* begin *

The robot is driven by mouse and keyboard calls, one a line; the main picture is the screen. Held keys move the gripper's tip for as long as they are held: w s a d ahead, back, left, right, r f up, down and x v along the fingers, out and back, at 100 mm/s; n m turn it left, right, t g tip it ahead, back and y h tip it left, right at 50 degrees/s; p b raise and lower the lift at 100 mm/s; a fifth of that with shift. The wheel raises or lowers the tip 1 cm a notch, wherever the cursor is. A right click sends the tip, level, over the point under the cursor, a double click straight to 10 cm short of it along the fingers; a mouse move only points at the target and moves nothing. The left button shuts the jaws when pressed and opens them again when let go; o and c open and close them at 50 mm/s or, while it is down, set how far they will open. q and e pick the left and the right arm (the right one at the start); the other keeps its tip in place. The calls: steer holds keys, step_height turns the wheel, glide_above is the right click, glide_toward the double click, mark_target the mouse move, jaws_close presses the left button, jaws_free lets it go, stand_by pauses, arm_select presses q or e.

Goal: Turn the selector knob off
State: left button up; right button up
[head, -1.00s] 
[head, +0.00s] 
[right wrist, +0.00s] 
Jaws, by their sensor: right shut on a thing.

* end *

REQUIRED WORK: State how many lines of the listing above include the word "left". Give nothing but the number.

WRITTEN ANSWER: 2